--- INPUT MATERIAL ---

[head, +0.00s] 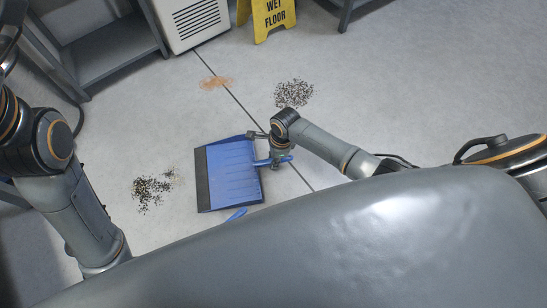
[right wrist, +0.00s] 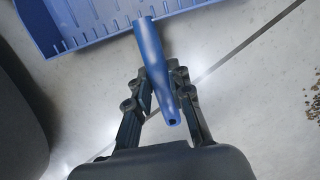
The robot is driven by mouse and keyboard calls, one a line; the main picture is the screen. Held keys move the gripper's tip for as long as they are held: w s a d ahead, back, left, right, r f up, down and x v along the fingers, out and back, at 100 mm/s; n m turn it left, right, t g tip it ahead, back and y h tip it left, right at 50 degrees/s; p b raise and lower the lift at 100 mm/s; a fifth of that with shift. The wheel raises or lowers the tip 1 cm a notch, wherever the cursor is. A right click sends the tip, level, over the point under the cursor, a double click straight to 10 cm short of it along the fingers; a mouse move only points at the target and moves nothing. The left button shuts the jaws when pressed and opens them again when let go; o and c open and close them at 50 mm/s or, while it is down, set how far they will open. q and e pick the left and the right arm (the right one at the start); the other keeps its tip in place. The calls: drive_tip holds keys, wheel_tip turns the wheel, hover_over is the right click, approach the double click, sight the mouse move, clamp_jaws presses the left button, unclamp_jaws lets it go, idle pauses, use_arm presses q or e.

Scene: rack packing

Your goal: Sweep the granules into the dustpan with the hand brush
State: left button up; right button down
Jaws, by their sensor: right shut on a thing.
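The blue dustpan (head: 232,172) lies on the floor with its dark lip facing left; I see no granules on it. My right gripper (head: 275,160) is shut on its blue handle, which shows in the right wrist view (right wrist: 153,65) between the fingers (right wrist: 160,95). Dark granules lie in one patch (head: 150,192) left of the dustpan and another (head: 293,93) beyond it. A smaller orange-brown patch (head: 215,82) lies farther back. A blue tip (head: 237,214) shows below the dustpan, perhaps the hand brush; my body hides the rest. My left gripper is hidden.
A yellow wet floor sign (head: 270,18) and a white vented cabinet (head: 190,22) stand at the back. A grey metal shelf (head: 105,50) is at the upper left. The floor right of the far dark patch is clear. A dark seam crosses the floor.

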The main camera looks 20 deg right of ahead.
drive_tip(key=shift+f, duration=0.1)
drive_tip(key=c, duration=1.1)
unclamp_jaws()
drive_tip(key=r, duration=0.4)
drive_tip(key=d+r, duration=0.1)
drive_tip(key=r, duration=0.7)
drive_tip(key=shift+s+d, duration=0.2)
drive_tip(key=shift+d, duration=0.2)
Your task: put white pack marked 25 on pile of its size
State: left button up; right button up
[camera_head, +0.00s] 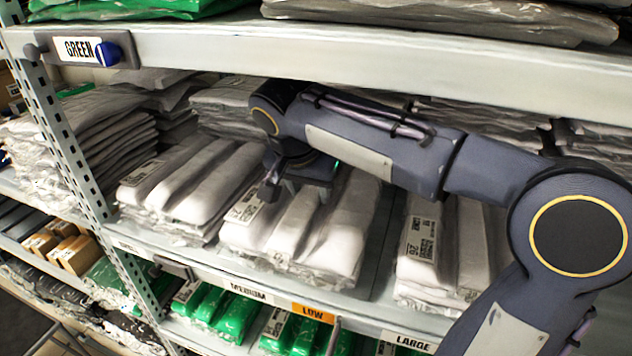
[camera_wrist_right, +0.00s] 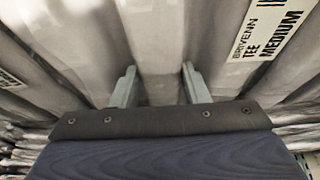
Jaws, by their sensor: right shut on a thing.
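My right gripper (camera_head: 285,195) reaches down over the middle pile of white packs (camera_head: 318,262), behind the MEDIUM shelf label (camera_head: 250,291). It is shut on a white pack; in the right wrist view a white fold (camera_wrist_right: 158,75) lies between the two fingers (camera_wrist_right: 158,88). The held pack rests on or just above the pile; I cannot tell which. I cannot read a 25 on it. A tag reading TEE MEDIUM (camera_wrist_right: 268,35) lies to the right in the wrist view. My left gripper is not in view.
White piles stand to the left (camera_head: 185,185) and right (camera_head: 470,250), the right one by the LARGE label (camera_head: 408,341). The upper shelf edge (camera_head: 400,70) runs close above my arm. An orange LOW tag (camera_head: 313,313) is on the lower edge. Green packs (camera_head: 235,318) lie below.

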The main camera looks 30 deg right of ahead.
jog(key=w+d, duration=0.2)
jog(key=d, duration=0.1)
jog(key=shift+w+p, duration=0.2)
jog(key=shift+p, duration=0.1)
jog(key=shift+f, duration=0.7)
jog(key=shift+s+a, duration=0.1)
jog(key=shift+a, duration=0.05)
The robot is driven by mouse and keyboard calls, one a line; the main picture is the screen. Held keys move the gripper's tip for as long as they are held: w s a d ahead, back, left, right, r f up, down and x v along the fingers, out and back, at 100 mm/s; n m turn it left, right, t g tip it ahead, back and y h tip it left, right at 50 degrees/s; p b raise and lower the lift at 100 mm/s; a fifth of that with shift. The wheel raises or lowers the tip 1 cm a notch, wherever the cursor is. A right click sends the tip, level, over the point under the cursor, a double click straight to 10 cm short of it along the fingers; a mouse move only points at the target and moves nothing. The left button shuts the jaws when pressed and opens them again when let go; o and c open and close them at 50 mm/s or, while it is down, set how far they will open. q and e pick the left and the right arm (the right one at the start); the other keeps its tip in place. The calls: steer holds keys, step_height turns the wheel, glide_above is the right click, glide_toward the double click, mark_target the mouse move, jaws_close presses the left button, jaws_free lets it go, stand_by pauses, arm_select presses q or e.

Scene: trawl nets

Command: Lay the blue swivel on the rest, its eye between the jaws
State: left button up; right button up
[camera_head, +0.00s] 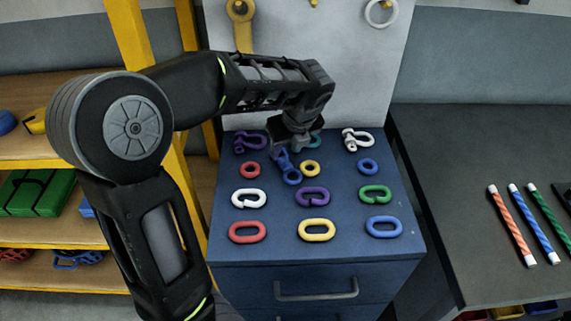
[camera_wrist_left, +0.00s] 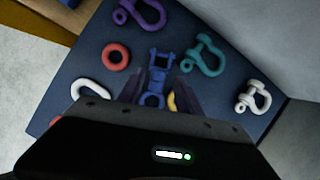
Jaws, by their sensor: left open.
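The blue swivel (camera_head: 288,168) lies on the blue cabinet top (camera_head: 285,248), between the red ring and the yellow ring. My left gripper (camera_head: 289,142) is above its far end and partly hides it in the head view. In the left wrist view the swivel (camera_wrist_left: 159,72) shows between the two dark fingers, its forked end beyond them and a round eye nearer the wrist. The fingers (camera_wrist_left: 158,88) are apart, one on each side of the swivel; I cannot tell whether they touch it. I cannot pick out the rest. My right gripper is out of view.
Shackles in purple (camera_head: 250,143), teal (camera_wrist_left: 203,55) and white (camera_head: 357,140) lie along the back. A red ring (camera_head: 250,169) and yellow ring (camera_head: 310,168) flank the swivel closely. Several links lie in front. A dark bench (camera_head: 450,190) with striped rods stands right; yellow-framed shelves stand left.

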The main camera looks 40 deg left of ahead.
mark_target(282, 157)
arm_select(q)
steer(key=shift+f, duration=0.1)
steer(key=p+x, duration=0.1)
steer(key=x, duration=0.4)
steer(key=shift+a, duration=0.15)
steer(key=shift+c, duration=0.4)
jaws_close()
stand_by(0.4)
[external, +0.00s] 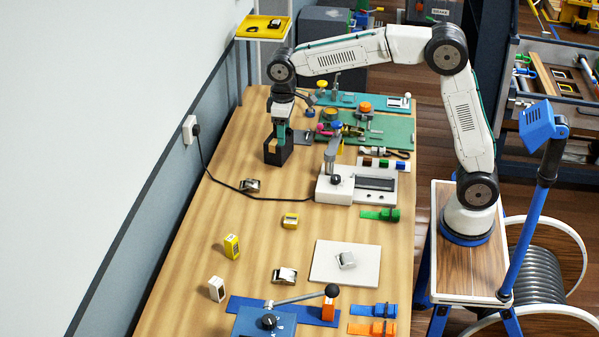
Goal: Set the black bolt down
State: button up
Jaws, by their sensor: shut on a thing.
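My gripper (278,155) points down over the far left part of the wooden table, below the wrist of my raised arm. It is black and boxy at its end, with a small tan patch showing in it. It is shut on the black bolt, but the bolt's outline cannot be told apart from the dark jaws at this size. I cannot tell whether the bolt touches the table.
The wooden table (190,260) is clear left of my gripper. A white device with a lever (335,188) stands close to its right, and a black cord (215,180) runs to a wall socket. Buckles, a white plate (325,268) and a blue press (265,322) lie nearer.

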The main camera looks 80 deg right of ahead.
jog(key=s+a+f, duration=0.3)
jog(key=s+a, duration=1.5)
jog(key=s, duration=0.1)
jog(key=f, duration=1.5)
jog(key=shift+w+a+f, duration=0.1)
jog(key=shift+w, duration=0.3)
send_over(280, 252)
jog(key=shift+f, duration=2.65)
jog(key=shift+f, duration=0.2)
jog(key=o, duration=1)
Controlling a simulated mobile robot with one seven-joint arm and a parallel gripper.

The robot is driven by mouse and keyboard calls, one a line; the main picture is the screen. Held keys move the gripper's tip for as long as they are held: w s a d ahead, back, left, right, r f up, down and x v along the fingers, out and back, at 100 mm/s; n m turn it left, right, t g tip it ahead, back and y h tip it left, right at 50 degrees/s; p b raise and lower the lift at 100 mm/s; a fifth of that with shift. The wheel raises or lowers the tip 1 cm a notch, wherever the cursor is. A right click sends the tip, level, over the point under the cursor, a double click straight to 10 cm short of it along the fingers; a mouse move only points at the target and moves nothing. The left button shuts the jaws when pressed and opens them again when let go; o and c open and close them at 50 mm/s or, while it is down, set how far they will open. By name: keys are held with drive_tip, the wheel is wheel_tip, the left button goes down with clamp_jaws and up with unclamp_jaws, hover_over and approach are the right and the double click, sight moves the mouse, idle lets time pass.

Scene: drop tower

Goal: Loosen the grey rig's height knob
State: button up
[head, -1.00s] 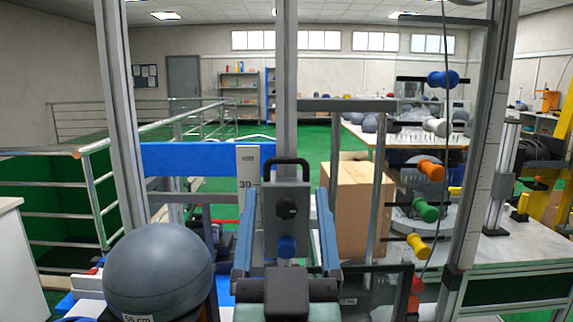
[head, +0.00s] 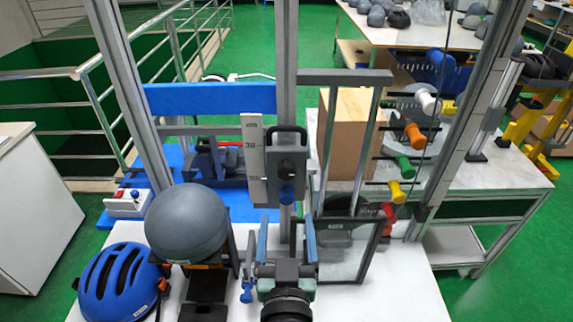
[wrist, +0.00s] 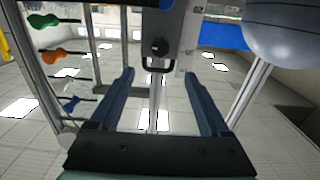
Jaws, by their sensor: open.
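The grey rig's upright post (head: 288,90) carries a grey carriage plate (head: 272,167) with a black handle on top. A round black knob (head: 287,167) is on the plate's face, and a blue knob (head: 287,195) sits below it. I cannot tell from looks which one sets the height. My gripper (head: 286,240) is open and empty, its two blue fingers apart, below and in front of the carriage in the head view. The wrist view is upside down; there the black knob (wrist: 158,46) lies just beyond the open fingertips (wrist: 158,78), not between them.
A grey ball (head: 188,222) on a stand and a blue helmet (head: 118,284) are at the left. A dark-framed clear panel (head: 345,250) stands right of my gripper. Coloured pegs, including an orange one (head: 414,136), line the right side. A cardboard box (head: 350,140) stands behind.

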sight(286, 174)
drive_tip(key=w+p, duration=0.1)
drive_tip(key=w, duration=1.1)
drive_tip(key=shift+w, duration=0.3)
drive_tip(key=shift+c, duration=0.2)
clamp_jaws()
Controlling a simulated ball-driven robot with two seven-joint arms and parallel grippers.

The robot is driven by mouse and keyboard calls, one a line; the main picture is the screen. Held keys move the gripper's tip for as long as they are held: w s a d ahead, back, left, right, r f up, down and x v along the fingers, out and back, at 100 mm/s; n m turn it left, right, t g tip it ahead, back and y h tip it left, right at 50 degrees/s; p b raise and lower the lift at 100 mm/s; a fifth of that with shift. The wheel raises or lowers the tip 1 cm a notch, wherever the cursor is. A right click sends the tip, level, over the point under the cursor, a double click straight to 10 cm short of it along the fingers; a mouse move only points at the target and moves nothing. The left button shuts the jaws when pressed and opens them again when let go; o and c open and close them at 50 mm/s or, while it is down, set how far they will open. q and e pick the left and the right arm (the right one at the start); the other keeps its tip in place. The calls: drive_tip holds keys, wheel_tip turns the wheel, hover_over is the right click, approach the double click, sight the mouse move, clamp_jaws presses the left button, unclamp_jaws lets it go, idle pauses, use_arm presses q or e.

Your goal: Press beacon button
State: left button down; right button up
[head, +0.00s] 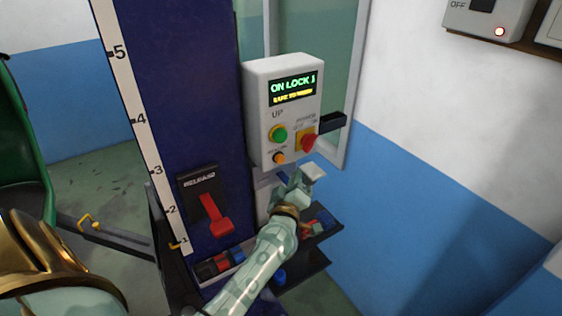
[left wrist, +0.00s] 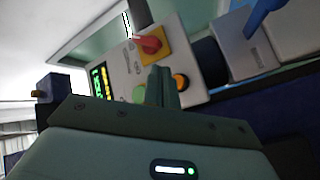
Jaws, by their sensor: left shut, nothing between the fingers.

---

▸ SET EXERCISE
Going back to the data above, write out everything from the line with "[external, +0.00s]" down to the line with "Controlling a simulated mobile", both included, leaving every picture out.

▸ SOLUTION FOR THIS TASK
[external, +0.00s] 
Goal: Set the black bolt down
State: button up
Jaws, by their sensor: shut on a thing.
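My gripper (278,155) points down over the far left part of the wooden table, below the wrist of my raised arm. It is black and boxy at its end, with a small tan patch showing in it. It is shut on the black bolt, but the bolt's outline cannot be told apart from the dark jaws at this size. I cannot tell whether the bolt touches the table.
The wooden table (190,260) is clear left of my gripper. A white device with a lever (335,188) stands close to its right, and a black cord (215,180) runs to a wall socket. Buckles, a white plate (325,268) and a blue press (265,322) lie nearer.

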The main camera looks 80 deg right of ahead.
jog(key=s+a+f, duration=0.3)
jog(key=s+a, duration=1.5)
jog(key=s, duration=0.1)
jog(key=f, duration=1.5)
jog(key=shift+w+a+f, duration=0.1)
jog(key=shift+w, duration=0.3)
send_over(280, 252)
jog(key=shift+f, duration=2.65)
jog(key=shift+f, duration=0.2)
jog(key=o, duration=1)
Controlling a simulated mobile robot with one seven-joint arm and a parallel gripper.

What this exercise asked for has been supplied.